His fate was to leave this earth unrecognized. But as time passes, sometimes genius overcomes obscurity. In the late '60s-early '70s his music began to be heard through the championship of Raymond Lewenthal and others. Recordings appeared. I for one discovered his music in this way sometime in the mid-'70s and have revelled in it ever since.

He was like Franz Liszt a Promethean composer of enormous pianistic difficulty from the technical side. He left no school of followers versed by the master in the intricacies of performance. He had to be learned anew. The fact that his music is at times romantic yet entirely idiosyncratic meant that mastering his music was an enormous task. And like the Bartok String Quartets (as I mentioned last month) it may be that it has taken a number of years for the Alkan piano oeuvre to become "normalized", readily understood if only by a few select pianists.

If that is so Pascal Amoyel is surely one. His CD of Alkan's Oeuvres Pour Piano (la dolce volta 11) gives us a wonderful collection of some of the Master's works played with the passion and sensitivity of one who really understands the "inner" Alkan, to my mind. Five major works appear on the disk, including the monumental "Grande Sonate, op. 33 'Les 4 ages'".

The music is entirely brilliant, some of the very best Alkan you can hear. Maestro Amoyel has chosen wisely and carefully so that the most tender of the lyrical side of Charles-Valentin is on display as well as the tempestuous virtuoso side. Pascal Amoyel handles both sides with an extraordinary musicality and sensitivity to nuance that I must say it is almost like hearing Alkan for the first time. Every part has its place in the whole; the whole comes through with glowing clarity and totally appropriate expressivity. If there is a somewhat eccentric side to Alkan, Amoyel makes it speak with total lucidity, gives it an inevitability, an affectionate familiarity, makes it understandable for anyone who listens attentively.
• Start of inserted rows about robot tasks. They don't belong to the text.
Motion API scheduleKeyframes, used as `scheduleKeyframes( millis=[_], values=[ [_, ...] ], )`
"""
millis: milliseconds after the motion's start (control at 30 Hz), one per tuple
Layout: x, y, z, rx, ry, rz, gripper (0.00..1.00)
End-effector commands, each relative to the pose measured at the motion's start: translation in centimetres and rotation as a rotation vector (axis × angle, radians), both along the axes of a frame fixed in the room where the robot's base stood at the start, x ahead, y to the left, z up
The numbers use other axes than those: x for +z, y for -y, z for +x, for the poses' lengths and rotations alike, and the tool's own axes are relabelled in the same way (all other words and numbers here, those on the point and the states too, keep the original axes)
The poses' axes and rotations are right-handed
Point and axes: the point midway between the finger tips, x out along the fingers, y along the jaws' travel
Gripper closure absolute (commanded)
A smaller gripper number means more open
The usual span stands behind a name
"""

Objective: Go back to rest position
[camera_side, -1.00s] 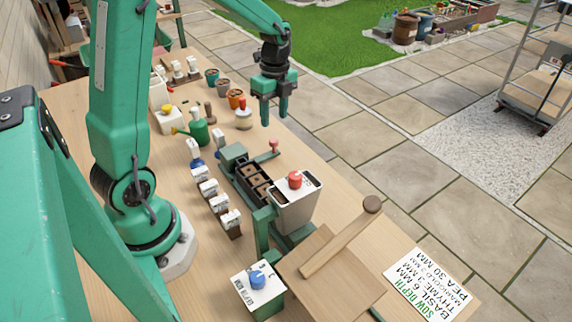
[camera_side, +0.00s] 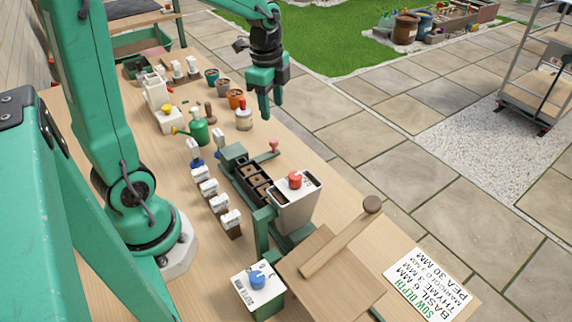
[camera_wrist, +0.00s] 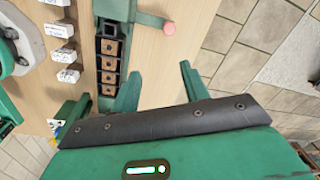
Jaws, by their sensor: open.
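My gripper (camera_side: 271,100) is open and empty in the side view.
A dark tray of brown soil blocks (camera_side: 254,182) stands mid-bench, beside a bin with a red knob (camera_side: 297,205) and several white-labelled packets (camera_side: 208,188). A green watering can (camera_side: 198,131) and small pots (camera_side: 236,99) stand farther back. A blue-knobbed box (camera_side: 258,285) is in front.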

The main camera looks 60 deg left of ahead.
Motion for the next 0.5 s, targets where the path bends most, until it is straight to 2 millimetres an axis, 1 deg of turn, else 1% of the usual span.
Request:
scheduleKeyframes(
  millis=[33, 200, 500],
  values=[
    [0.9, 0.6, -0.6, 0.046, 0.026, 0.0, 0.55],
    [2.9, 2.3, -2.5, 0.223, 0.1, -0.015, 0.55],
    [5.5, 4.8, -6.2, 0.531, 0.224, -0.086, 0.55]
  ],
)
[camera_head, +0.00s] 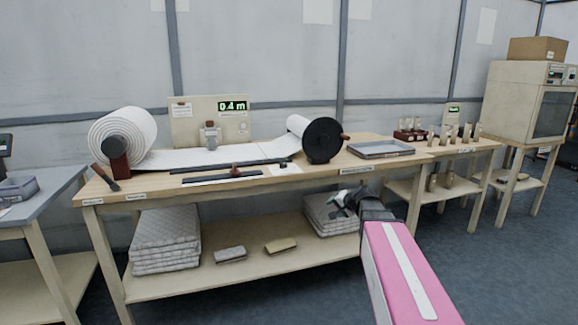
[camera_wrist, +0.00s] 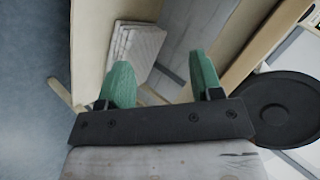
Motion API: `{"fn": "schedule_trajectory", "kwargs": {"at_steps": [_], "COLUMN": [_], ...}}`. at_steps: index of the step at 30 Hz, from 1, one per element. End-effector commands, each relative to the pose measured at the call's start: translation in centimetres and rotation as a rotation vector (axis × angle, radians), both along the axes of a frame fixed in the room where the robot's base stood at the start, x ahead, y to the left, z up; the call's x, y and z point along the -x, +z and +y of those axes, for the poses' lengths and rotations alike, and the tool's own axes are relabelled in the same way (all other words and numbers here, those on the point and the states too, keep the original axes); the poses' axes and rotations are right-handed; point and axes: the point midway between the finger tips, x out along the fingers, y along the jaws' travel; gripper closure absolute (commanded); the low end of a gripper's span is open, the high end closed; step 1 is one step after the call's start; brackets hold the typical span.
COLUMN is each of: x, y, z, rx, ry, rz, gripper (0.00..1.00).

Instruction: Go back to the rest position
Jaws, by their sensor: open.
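My gripper (camera_head: 343,201) is in front of the right part of the long wooden bench (camera_head: 262,182), near its front edge. In the wrist view, my gripper (camera_wrist: 160,85) shows two green fingertips spread apart with nothing between them. Beyond them are the bench's edge and folded pads on its lower shelf. My pink arm reaches in from the lower right of the head view.
On the bench are a white wadding roll (camera_head: 122,138), a black disc (camera_head: 322,140) on a second roll, a display panel (camera_head: 210,120) reading 0.4 m, and a grey tray (camera_head: 380,149). Folded pads (camera_head: 165,240) lie on the shelf. Floor (camera_head: 490,270) at right is clear.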

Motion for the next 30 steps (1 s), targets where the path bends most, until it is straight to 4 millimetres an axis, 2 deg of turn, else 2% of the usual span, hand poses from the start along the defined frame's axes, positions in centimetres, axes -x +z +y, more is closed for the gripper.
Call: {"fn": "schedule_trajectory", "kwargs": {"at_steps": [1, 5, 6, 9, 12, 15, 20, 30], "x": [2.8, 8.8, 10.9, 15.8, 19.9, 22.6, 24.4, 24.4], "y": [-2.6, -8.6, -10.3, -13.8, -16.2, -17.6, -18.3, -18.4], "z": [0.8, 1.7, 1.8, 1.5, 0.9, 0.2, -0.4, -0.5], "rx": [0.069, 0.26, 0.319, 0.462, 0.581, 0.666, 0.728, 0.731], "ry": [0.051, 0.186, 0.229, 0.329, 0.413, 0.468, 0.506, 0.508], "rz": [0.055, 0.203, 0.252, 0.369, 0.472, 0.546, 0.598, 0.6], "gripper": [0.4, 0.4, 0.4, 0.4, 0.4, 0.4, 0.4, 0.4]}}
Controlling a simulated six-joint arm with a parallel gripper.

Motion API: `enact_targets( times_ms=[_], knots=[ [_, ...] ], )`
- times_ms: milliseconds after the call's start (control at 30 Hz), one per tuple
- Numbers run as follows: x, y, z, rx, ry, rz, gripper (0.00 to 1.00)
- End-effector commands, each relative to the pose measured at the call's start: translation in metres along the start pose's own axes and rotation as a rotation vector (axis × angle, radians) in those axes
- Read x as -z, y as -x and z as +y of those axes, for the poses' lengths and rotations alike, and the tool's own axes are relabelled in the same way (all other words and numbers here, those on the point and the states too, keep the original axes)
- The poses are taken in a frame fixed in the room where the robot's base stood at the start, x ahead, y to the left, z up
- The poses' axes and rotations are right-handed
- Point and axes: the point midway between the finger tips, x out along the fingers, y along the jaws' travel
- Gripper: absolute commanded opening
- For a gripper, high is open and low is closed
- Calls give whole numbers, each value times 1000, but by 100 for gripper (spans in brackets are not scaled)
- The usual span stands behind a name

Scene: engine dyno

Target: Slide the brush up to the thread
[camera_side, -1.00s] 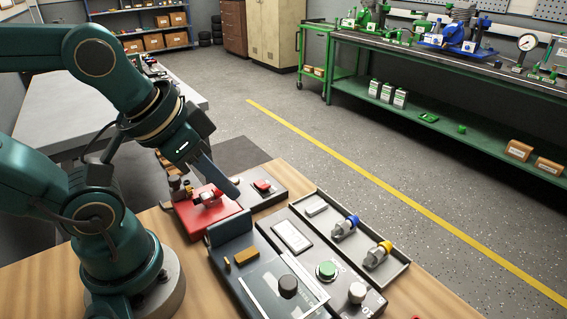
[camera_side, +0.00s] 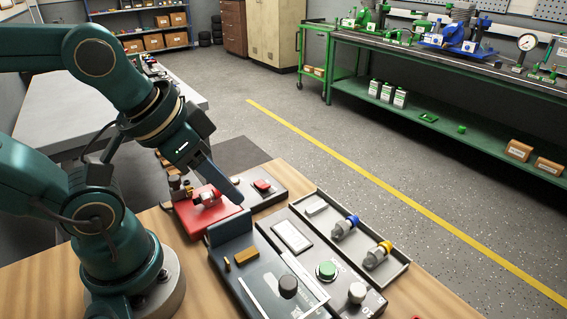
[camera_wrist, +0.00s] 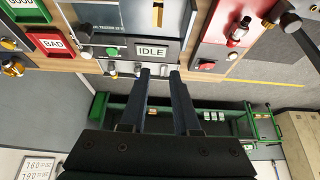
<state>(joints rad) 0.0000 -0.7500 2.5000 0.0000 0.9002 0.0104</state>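My gripper (camera_wrist: 158,72) is open and empty, its two dark fingers parallel with a gap between them in the wrist view. In the side view the gripper (camera_side: 234,194) points down to the right, its tips above the benchtop near a red fixture (camera_side: 219,217). A small red and silver threaded-looking part (camera_side: 207,197) sits on that fixture; it also shows in the wrist view (camera_wrist: 238,31). Small brass and dark parts (camera_side: 176,184) stand at the fixture's left end. I cannot tell which part is the brush. No contact with the fingers is visible.
A dark tray (camera_side: 378,228) holds a blue-ringed and a yellow-ringed sensor. A control box with a green button (camera_side: 326,270) and a dark-walled station with a tan bar (camera_side: 246,256) fill the bench front. The IDLE display (camera_wrist: 152,51) lies ahead of the fingers.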

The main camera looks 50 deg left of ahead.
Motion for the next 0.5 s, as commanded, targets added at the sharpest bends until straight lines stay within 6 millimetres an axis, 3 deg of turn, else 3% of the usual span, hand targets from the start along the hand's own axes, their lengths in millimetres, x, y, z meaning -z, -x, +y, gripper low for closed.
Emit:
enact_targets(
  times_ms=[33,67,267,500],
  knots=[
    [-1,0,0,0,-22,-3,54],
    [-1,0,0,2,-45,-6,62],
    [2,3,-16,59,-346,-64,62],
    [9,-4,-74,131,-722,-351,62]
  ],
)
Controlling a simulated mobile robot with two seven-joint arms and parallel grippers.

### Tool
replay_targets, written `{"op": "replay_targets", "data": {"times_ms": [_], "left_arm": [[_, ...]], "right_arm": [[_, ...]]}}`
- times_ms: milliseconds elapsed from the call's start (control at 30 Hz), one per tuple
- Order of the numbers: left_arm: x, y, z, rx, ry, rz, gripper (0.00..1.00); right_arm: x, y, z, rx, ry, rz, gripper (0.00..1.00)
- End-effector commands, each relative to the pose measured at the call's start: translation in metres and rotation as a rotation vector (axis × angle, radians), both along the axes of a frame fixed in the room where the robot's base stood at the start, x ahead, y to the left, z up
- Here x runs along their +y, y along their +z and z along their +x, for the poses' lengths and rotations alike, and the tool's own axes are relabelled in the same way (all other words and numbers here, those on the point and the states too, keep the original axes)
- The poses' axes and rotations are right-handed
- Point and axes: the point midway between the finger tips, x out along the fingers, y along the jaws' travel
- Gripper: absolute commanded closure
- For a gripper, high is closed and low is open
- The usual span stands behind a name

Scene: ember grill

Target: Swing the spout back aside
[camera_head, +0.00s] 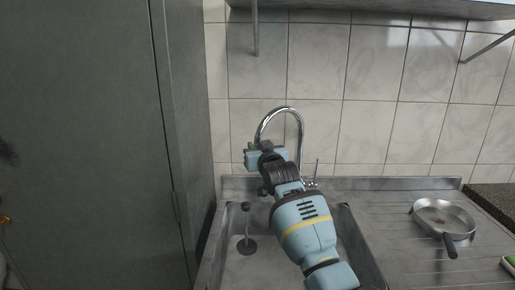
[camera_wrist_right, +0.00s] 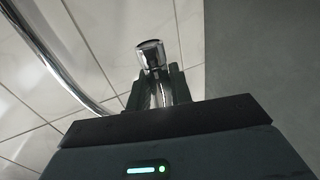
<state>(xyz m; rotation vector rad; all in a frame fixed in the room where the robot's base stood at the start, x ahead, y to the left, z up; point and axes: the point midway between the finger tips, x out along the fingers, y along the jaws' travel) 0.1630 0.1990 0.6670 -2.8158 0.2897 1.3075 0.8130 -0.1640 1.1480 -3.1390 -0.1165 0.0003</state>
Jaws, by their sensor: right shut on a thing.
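The chrome spout (camera_head: 281,110) is a curved pipe that rises behind the sink and arches over to the left. My right gripper (camera_head: 252,149) is at the outlet end of the spout, on the left of the arch. In the right wrist view the gripper (camera_wrist_right: 155,92) is shut with the chrome tip (camera_wrist_right: 150,55) of the spout between its fingers, and the pipe (camera_wrist_right: 68,62) curves past on the left. The gripper and forearm hide the spout's end and part of its base in the head view. My left gripper is not in view.
The steel sink basin (camera_head: 352,222) lies below my right arm, with a stand pipe (camera_head: 246,236) on its left side. A frying pan (camera_head: 443,213) rests on the drainboard at the right. A tall grey cabinet (camera_head: 90,150) stands close on the left. A shelf (camera_head: 400,7) hangs above.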

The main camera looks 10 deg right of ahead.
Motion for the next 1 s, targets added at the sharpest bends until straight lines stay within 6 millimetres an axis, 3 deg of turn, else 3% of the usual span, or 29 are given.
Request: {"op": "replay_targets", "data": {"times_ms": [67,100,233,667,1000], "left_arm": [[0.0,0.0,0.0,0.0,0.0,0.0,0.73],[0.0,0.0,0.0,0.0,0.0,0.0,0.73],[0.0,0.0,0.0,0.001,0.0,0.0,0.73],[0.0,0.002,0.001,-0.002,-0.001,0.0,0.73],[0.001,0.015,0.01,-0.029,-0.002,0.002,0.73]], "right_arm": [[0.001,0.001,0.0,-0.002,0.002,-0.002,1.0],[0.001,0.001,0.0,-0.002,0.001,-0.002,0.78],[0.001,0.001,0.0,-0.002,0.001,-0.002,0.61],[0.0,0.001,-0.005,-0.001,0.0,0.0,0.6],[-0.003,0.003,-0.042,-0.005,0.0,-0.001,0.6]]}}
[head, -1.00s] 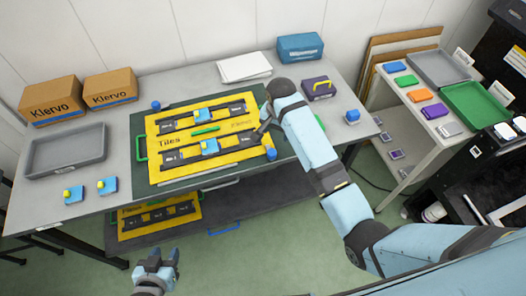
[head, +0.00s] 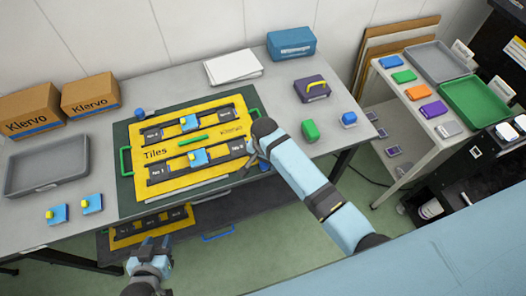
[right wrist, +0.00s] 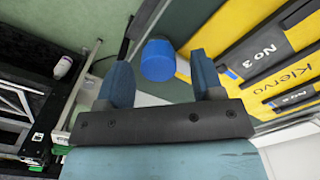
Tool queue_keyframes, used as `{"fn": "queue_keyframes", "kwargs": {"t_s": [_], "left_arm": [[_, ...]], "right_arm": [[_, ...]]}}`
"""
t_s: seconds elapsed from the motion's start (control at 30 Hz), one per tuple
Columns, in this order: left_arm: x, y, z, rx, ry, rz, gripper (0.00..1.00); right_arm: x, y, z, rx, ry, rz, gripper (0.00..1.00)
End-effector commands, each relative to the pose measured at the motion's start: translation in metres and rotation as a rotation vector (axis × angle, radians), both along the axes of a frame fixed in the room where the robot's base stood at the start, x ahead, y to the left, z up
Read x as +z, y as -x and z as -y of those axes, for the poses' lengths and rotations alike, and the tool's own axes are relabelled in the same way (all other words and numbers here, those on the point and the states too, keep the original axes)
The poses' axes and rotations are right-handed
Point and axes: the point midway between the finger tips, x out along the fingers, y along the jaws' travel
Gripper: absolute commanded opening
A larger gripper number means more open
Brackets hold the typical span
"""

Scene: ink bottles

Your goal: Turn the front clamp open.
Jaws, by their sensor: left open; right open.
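The yellow tile board (head: 160,187) lies on a dark green base on the table, with black strips and blue pieces on it. The front clamp is a blue round knob (head: 264,165) at the board's front right, partly covered by my right gripper (head: 254,152). In the right wrist view the blue knob (right wrist: 158,62) shows just past and between the spread fingers of my right gripper (right wrist: 162,75). That gripper is open and holds nothing. Another blue knob (head: 140,114) is at the board's back left corner. My left gripper (head: 153,247) is open and empty in front of the table.
A grey tray (head: 47,184) and two blue pieces with yellow knobs (head: 91,204) are at left. A second yellow board (head: 125,233) sits below.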

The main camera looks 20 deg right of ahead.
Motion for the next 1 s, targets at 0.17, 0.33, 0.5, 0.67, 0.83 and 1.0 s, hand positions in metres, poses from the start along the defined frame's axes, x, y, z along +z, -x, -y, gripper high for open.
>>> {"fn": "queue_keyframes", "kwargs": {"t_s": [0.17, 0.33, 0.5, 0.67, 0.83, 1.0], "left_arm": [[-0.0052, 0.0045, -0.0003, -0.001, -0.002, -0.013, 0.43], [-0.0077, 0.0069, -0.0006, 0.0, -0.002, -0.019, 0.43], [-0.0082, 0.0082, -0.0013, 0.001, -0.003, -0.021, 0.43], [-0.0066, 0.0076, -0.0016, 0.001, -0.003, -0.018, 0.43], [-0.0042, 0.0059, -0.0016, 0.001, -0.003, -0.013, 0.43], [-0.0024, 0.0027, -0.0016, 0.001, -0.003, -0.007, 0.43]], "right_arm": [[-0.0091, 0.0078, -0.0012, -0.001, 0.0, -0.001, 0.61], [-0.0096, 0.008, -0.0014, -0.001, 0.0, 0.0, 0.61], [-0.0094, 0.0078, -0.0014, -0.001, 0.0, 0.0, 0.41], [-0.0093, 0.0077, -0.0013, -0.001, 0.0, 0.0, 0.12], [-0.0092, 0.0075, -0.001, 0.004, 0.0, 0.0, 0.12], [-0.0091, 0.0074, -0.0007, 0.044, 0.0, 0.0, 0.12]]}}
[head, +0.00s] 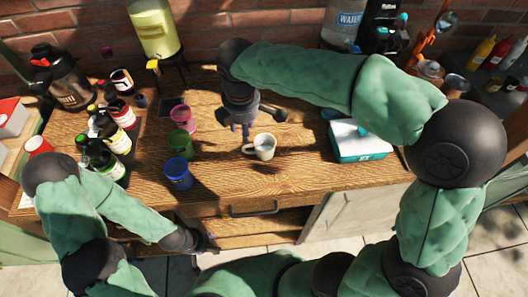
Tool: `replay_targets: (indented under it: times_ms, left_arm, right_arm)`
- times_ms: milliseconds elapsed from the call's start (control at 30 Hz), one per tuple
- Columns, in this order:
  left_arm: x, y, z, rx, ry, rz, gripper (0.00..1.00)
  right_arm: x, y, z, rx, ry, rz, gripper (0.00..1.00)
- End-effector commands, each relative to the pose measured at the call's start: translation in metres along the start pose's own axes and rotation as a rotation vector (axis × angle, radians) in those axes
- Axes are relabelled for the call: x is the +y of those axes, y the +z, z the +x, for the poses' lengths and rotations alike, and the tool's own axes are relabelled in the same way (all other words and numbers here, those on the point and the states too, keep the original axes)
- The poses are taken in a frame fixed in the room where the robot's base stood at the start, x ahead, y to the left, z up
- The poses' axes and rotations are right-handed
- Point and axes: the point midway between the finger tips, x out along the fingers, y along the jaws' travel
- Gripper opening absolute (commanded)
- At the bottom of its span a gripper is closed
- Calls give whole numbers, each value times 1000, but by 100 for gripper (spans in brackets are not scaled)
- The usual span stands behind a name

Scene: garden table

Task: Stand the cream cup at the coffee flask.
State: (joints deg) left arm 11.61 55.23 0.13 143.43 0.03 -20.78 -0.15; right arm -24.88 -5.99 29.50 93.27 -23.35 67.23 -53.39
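The cream cup (265,147) stands upright on the wooden table, right of the middle, its handle toward the left. My right arm reaches across from the right, and its gripper (244,133) points down just above and left of the cup, near the handle. Whether its fingers touch the handle is too small to tell. The coffee flask (70,88), dark and steel with a label, stands at the table's back left, far from the cup. My left gripper (208,242) is low at the table's front edge, away from both; its finger opening is unclear.
Pink (181,113), green (181,142) and blue (178,172) cups stand between flask and cream cup. Several dark bottles (120,140) stand at the left. A yellow dispenser (155,30) is at the back. A white-and-teal box (358,142) lies to the right.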

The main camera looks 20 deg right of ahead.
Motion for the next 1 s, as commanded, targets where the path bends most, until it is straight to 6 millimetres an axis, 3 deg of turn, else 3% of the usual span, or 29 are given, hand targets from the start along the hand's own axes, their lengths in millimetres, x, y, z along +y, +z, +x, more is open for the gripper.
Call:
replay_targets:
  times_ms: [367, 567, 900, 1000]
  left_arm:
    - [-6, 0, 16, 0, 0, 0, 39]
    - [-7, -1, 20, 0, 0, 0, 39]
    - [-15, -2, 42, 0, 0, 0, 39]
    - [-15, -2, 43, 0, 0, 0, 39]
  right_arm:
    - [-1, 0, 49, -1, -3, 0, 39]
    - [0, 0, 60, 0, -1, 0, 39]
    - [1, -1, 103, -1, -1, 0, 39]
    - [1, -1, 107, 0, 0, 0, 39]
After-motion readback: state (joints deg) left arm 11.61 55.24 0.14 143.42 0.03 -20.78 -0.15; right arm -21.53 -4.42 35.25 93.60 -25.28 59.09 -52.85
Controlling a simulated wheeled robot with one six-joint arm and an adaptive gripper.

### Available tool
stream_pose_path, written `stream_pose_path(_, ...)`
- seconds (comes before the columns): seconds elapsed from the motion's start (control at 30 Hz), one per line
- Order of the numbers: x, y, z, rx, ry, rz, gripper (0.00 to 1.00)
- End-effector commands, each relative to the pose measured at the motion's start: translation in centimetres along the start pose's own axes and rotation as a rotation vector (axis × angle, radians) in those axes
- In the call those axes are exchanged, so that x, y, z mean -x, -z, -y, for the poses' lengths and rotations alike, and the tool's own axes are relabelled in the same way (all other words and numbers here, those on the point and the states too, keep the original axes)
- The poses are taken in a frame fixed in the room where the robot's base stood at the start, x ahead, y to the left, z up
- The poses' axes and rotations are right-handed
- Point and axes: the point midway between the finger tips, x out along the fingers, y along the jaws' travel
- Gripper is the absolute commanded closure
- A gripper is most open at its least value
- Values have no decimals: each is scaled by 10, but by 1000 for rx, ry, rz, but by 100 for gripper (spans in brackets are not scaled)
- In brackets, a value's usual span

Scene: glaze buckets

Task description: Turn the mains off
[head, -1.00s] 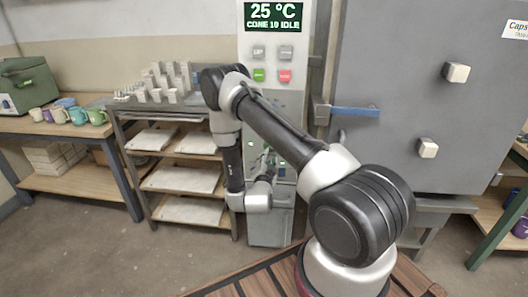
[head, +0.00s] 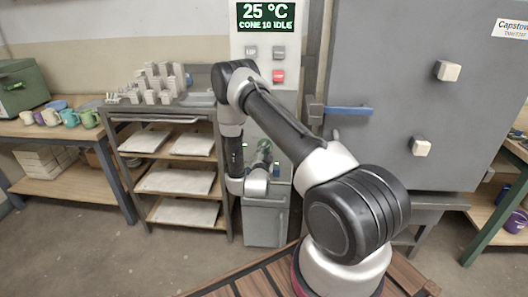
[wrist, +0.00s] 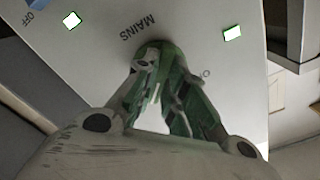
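The mains switch is a green knob (wrist: 157,50) below the upside-down word MAINS on the pale panel (wrist: 105,45) in the wrist view. My gripper (wrist: 160,68) has its fingertips drawn close together at the knob, one on each side. The fingers hide part of the knob, so its exact angle is unclear. A label beginning with O shows right of it, partly hidden. In the head view my gripper (head: 262,158) is at the lower part of the control column, small and partly covered by my arm.
A blue knob (wrist: 38,3) with an OFF label is at the wrist view's top left. Two lit indicators (wrist: 72,20) flank the MAINS label. The column's display (head: 266,16) reads 25 °C, CONE 10 IDLE. A rack (head: 170,150) stands left, the grey kiln (head: 395,90) right.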

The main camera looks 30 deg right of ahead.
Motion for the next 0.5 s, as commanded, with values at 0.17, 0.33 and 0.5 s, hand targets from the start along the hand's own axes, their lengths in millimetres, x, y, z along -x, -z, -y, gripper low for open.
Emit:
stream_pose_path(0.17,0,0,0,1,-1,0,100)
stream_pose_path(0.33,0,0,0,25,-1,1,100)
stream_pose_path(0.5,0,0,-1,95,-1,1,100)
And so far as the more recognizably Jewish strains of Alkan's music, no one understands how that fits in better than Maestro Amoyel. Several listens made that all clear to me. Several more confirmed it.

This is a milestone in the Alkan discography. I know of no better performances of these works. For those who do not know Alkan, here indeed is where to start. For those that do, here is where it all comes together. I hope this recording will do much to convince listeners of Alkan's genius. He was extraordinary and Pascal Amoyel makes the most convincing case I've heard why that is so.

2 comments:

  1. Hi John! I think you'll feel the same way. Pascal A. plays Alkan the way Alkan might have played Alkan! That isn't easy. I knew something was very good when, after a few listens, I started hearing what some other well meaning players didn't quite get right, as wonderful as some other performances are, and the sense of the music came through that much more strongly. He should do more!! Alkan no longer sounds "difficult" from the listener's perspective, not to me anyway.